Arrow has announced the results of its 2023 year-end reserves evaluation by Boury Global Energy Consultants Ltd and an operations update.

All reserves volume figures stated below are on a Working Interest Gross Reserve basis. Currency amounts are in United States dollars and comparisons refer to December 31, 2022.

Highlights

Proved (“1P”) reserves:

  • Increased by 57% to 5.29 million barrels of oil equivalent, driven principally through the discovery of the Carrizales Norte field and successfully drilling the Rio Cravo Este field, both on the Tapir Block, Colombia;  and
  • Net present value before tax, discounted at 10% (“NPV-10”) is $134.88 million ($25.51/boe) for 1P reserves.

Proved plus Probable (“2P”) reserves:

  • Increased by 54% to 11.8 MMboe; 
  • Before tax NPV-10 is $280.22 million ($23.66/boe) for 2P reserves.

Proved plus Probable plus Possible (“3P”) reserves:

  • Increased by 53% to 17.8 MMboe;
  • Before tax NPV-10 is $445.02 million ($24.98/boe) for 3P reserves.

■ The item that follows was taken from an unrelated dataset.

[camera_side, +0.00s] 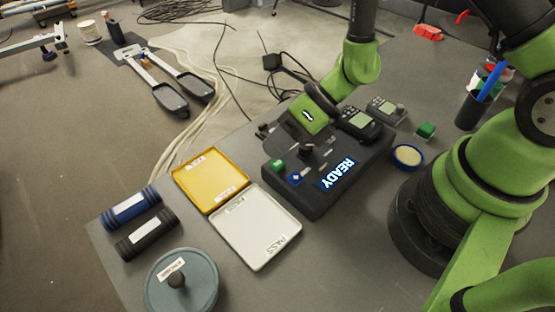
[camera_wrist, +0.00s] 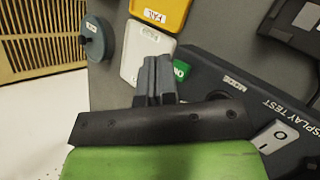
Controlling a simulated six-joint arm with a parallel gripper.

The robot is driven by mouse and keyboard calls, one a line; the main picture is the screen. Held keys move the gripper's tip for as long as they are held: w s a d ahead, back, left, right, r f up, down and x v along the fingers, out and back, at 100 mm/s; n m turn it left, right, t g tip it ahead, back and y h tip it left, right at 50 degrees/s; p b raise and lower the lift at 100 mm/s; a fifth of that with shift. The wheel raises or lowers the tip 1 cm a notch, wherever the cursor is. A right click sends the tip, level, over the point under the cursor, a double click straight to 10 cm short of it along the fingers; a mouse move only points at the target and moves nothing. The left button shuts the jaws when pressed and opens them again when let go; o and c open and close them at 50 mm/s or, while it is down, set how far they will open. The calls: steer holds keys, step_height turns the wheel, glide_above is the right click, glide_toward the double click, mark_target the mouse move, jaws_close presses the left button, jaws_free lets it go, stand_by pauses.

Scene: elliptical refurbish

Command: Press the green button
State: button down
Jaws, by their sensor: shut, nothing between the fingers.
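The green button (camera_side: 277,165) with a white label sits on the dark console (camera_side: 318,200), near its left corner. It also shows in the wrist view (camera_wrist: 181,70), partly covered by my fingers. My gripper (camera_wrist: 157,62) is shut and empty, its dark fingers just left of the green button in that view. In the side view, my green wrist is over the back of the console, and the fingertips blend into the dark surface. I cannot tell whether they touch anything.
The console carries a lit READY display (camera_side: 338,173), a blue button (camera_side: 295,178) and a black knob (camera_side: 306,150). A yellow tray (camera_side: 208,178) and a white tray (camera_side: 258,240) lie to its left. A small display device (camera_side: 358,120) stands behind it.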

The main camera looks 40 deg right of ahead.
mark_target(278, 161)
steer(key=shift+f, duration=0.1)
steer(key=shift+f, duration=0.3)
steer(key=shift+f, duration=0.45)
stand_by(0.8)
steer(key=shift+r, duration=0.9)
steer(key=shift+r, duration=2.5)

–   Before tax NPV-10 values have increased 133% for 1P and 120% for 2P, over year-end 2022, due to reserves growth and notwithstanding decreases in the oil price forecast used by BouryGEC at year-end 2023.

–    2023 Proved Developed Producing (“PDP”) reserves decreased by 5.9% to 1.23 MMboe from 1.31 MMboe in 2022. This is mainly due to the Capella field being temporarily shut down. Nonetheless, PDP reserves represent 23% of 1P reserves, reflecting an attractive ratio of base production to low-risk drilling targets;

–  Before tax NPV-10 per share of US$0.47/share, US$0.98/share, and US$1.56/share for 1P, 2P, and 3P reserve categories, respectively;

–  Find and Develop cost of US$5.41/boe, US$2.42/boe, and US$1.61/boe for 1P, 2P, and 3P reserve categories, respectively;

–  Reserves recycle ratio is at good levels of 5.1 for 1P, 9.2 for 2P and 12.9 for 3P; and

–  The post tax NPVs set out in the BouryGEC report reflect changes in the Colombian tax regime during the year but not certain corporate tax shelters resulting from capital expenditures which do not have reserves implications, such as the Tapir 3D seismic project.

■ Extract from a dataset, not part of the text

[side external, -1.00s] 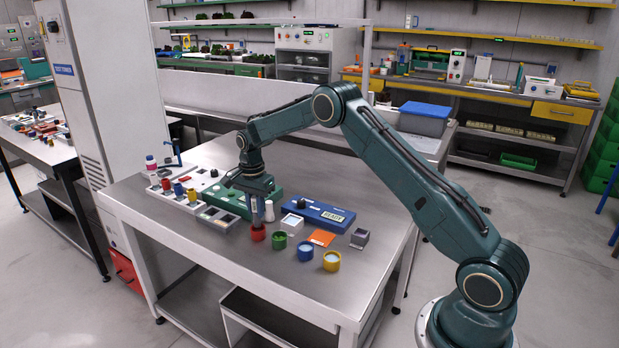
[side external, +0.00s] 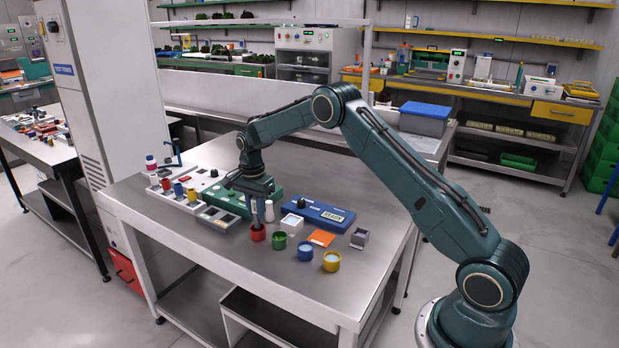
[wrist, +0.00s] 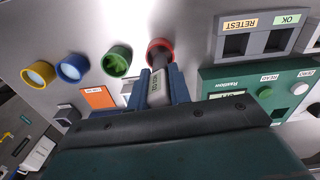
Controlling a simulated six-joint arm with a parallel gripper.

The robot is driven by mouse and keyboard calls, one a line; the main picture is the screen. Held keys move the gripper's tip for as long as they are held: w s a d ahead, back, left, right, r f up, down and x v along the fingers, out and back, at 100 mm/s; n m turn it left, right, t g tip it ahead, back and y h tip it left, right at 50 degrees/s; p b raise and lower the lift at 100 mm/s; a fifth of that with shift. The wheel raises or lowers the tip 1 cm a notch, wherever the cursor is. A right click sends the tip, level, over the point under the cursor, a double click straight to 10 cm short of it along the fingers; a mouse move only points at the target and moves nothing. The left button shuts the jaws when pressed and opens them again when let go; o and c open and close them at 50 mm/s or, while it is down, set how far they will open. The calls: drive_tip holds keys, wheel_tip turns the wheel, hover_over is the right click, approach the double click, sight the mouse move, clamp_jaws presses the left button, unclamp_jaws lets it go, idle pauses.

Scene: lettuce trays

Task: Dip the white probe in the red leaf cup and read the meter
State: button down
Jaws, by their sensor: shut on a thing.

Marshall Abbott, CEO of Arrow, commented:
“Our exciting growth story continues, backed by strong demand we are pleased to bring forward further material reserve increases from our extensive acreage in Colombia. Arrow delivered significant increases in volumes and pre-tax values of 1P, 2P and 3P reserves in 2023, due to the Carbonera and Ubaque discoveries at Carrizales Norte and successfully drilling at Rio Cravo Este, which exceeded expectations. Reserves replacement ratios amounted to 343% 1P and 624% 2P. We are pleased with the results of the BouryGEC reserves evaluation, which reinforces the significant value of our Colombian and Canadian assets.

The BouryGEC 2023 report does not take into account the current drilling campaign at Carrizales Norte where CN-5, CN-6 and CN-7, drilled in Q1 2024, are in various phases of development. CN-8 will spud within the next few weeks to test a material extension to the north of the existing Carrizales Norte development. Given the encouraging results to date, we expect further reclassifications and increases in reserves. 

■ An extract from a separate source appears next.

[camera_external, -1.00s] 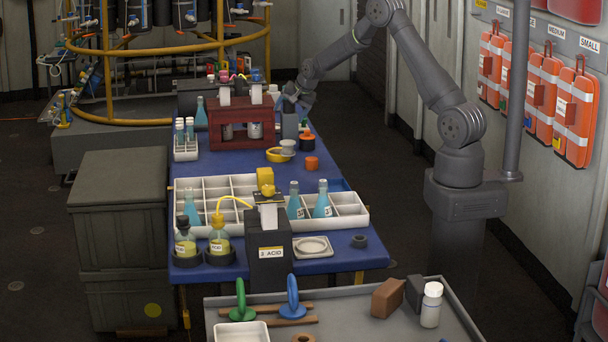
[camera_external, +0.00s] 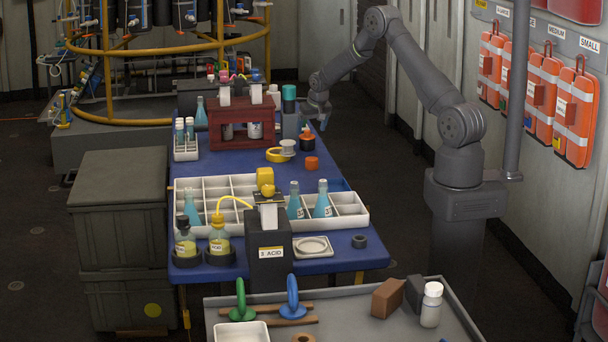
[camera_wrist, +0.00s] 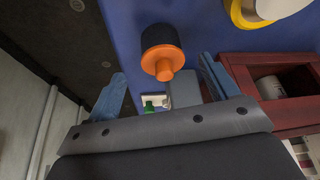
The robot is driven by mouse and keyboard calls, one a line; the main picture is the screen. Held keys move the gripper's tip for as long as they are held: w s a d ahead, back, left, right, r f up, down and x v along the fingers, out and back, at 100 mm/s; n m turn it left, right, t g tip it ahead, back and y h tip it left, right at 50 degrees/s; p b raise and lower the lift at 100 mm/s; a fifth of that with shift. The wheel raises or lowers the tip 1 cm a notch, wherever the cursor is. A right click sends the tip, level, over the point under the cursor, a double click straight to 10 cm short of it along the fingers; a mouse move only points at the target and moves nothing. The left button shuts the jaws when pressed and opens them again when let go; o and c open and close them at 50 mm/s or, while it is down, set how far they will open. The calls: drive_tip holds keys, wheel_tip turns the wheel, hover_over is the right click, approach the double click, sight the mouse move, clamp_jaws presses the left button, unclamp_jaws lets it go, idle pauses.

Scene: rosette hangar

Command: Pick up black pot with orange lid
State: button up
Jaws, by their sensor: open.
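The black pot with the orange lid (camera_external: 307,142) stands on the blue table near its right edge, beside the grey block. In the wrist view the pot (camera_wrist: 161,51) shows its orange lid and knob, with its black body behind. My gripper (camera_external: 317,118) is above and slightly to the right of the pot in the external view. In the wrist view my gripper (camera_wrist: 160,80) has its two blue-grey fingers spread wide apart. The pot lies beyond and between the fingertips, and nothing is held.
A dark red rack (camera_external: 228,128) stands left of the pot. A grey block with a teal-topped item (camera_external: 289,95) is close by. A yellow ring (camera_external: 277,155) and a small orange piece (camera_external: 312,163) lie nearer the camera. The floor right of the table is clear.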

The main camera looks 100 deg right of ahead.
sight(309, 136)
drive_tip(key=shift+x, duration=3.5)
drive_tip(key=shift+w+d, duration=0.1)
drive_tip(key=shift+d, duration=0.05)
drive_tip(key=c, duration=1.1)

Furthermore, the imminent drilling of the Carrizales Norte horizontal wells into the thick Ubaque reservoir, if successful, is expected to result in a step change in production and lead to booking of substantial additional reserves.

Arrow’s prospect inventory is multifaceted and supports the hydrocarbon density of the Tapir block in the fertile Llanos Basin. We look forward to a successful drilling campaign on a fully funded $45MM capital budget that is weighted towards infill and development wells”.

This reserves report was as good as it was expected to be, Arrow is in a very strong position with its outstanding portfolio in Colombia. The 11/11 last year has given up  ‘material reserve increases’ in this report and from both the Carrizales Norte and the Rio Cravo Este which is not only highly encouraging but also ‘exceeded expectations’. 

Perhaps the most telling figures, amongst many on show today are of reserves replacement ratios of 343% for 1P and 624% for 2P. It should also be remembered that this report does not include any of the wells in thew highly successful ongoing drilling campaign at Carrizales Norte including the CN-5, CN-6 and CN-7 as well as the upcoming CN-8. And given the encouraging results to date, the market should ‘expect further reclassifications and increases in reserves’. 

Given that the company may well publish an interim update which will include the wells above, there is much to be confident about for ongoing valuations and with these flow rates already announced numbers will continue to rise. And the 15 well drilling campaign for this year, budgeted and board approved  is fully funded from cash and revenues and there is much to look forward to. 

There is another particularly exciting prospect to add to the Arrow story which is about to unfold and that is the prospect of a horizontal drilling campaign in the Ubaque which is ‘tailor made for such drilling’ and where a made to measure pad is being built and nearly ready for action. It goes without saying that whilst the cost of drilling these wells is higher, the reward is even greater and I would expect at least two horizontals to be drilled starting in Q2.

I was very lucky that a few weeks ago I spent a week in Bogota as a guest of the Arrow board, the best news about this announcement today is that I can now go ahead and publish the second part of of the time I had in Bogota.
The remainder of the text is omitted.